Next, we will discuss the O&M waterfall on slide 12. Operations and maintenance expenses were $82 million for the third quarter compared to $68.6 million in the third quarter of 2018. The main contributors were the 2018 non-recurring items and cost from the Peoples transaction and integration, which increased O&M by $5.8 million and $2.5 million, respectively. Of that $5.8 million, $3.9 million was the favorable reduction to a regulatory liability that we mentioned on last year's third quarter call.

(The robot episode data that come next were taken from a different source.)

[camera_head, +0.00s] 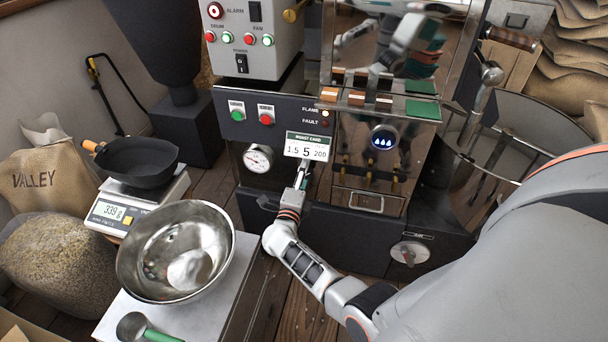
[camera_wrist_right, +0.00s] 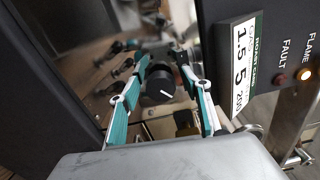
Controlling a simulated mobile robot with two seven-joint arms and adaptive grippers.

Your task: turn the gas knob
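The gas knob (camera_wrist_right: 158,88) is a round black knob with a white pointer line, seen in the right wrist view. My right gripper (camera_wrist_right: 165,72) has its teal-padded fingers apart, one on each side of the knob, with visible gaps beside it. I cannot tell whether the fingertips touch anything. In the head view my right gripper (camera_head: 302,176) is at the roaster's front, just below the roast card (camera_head: 306,146), and the knob is hidden there. My left gripper is not in view.
The roast card, reading 1.5 5 200, is close to the gripper. A steel bowl (camera_head: 158,252) and a scale (camera_head: 120,212) with a black pan (camera_head: 140,165) stand at left.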

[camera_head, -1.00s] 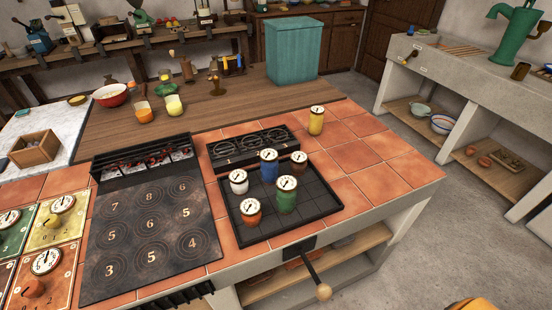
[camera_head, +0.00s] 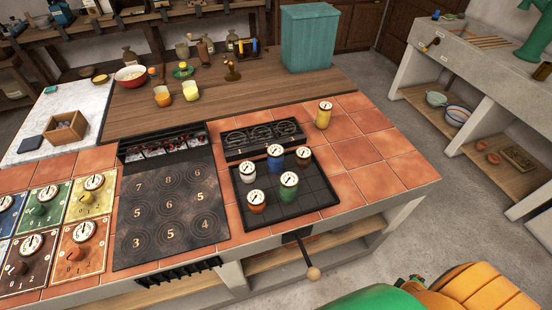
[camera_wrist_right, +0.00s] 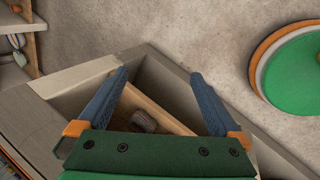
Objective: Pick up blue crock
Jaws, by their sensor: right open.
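The blue crock (camera_head: 275,157) stands upright on the black tray (camera_head: 321,193), with a round dial on its lid. It is at the back of the tray, between the white crock (camera_head: 248,174) and the brown crock (camera_head: 303,157). The green crock (camera_head: 289,187) and the orange crock (camera_head: 256,202) stand in front of it. My right gripper (camera_wrist_right: 160,80) shows in the right wrist view, with its blue fingers wide apart and nothing between them. It is over the floor and a low open shelf, and the blue crock is not in that view. My left gripper is in neither view.
A yellow crock (camera_head: 324,115) stands on the tiles behind the tray, right of the three-dial panel (camera_head: 262,139). The numbered hob (camera_head: 169,215) lies left of the tray. A knobbed lever (camera_head: 312,271) sticks out from the counter front. The tiles right of the tray are clear.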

Walking through the other drivers. Other items increased by approximately $2.4 million, employee-related costs increased by less than $2.1 million, growth, both from acquisitions and organic growth added $684,000 of expense. Excluding the non-recurring items and transaction related expenses O&M growth would have been in line with our historical expectations.

Next, let's review the drivers of EPS on slide 13. In walking through the EPS waterfall from left to right, you can see that rates and surcharges increased EPS materially with an incremental $0.064. Growth, volume and other also contributed. Expenses were higher, which reduced EPS by $0.046. This brings the adjusted income per share for the third quarter to $0.48, up over 9% from last year's Q3 EPS. GAAP EPS included two additional items from the Peoples transaction, $0.074 to adjust for the dilutive effect of the equity offering, as well as $0.024 per transaction and financing expenses. This brought GAAP EPS to $0.38 for the third quarter.

Moving on to rate activity on alide 14. In 2019, so far, we've completed rate cases and surcharges in Illinois, New Jersey, North Carolina, Ohio and Pennsylvania totaling annualized revenue of $59.8 million. We saw the impact of these increases when we discussed the revenue waterfall a few minutes ago. In the coming months, we expect to file water or wastewater rate cases in North Carolina, New Jersey and Indiana.

On slide 15, I'd like to give you a brief update on the Peoples Pennsylvania rate case, given its importance. You recall that Peoples filed a Pennsylvania rate case in January requesting $94.9 million in additional annualized revenue. This case was the first consolidated case for the Peoples and Equitable divisions and supports the largest infrastructure rehabilitation program in the company's history. A settlement agreement was filed in this case in July and following a commission order new rates went into effect on October 29, totaling approximately $59.5 million in additional annualized revenue.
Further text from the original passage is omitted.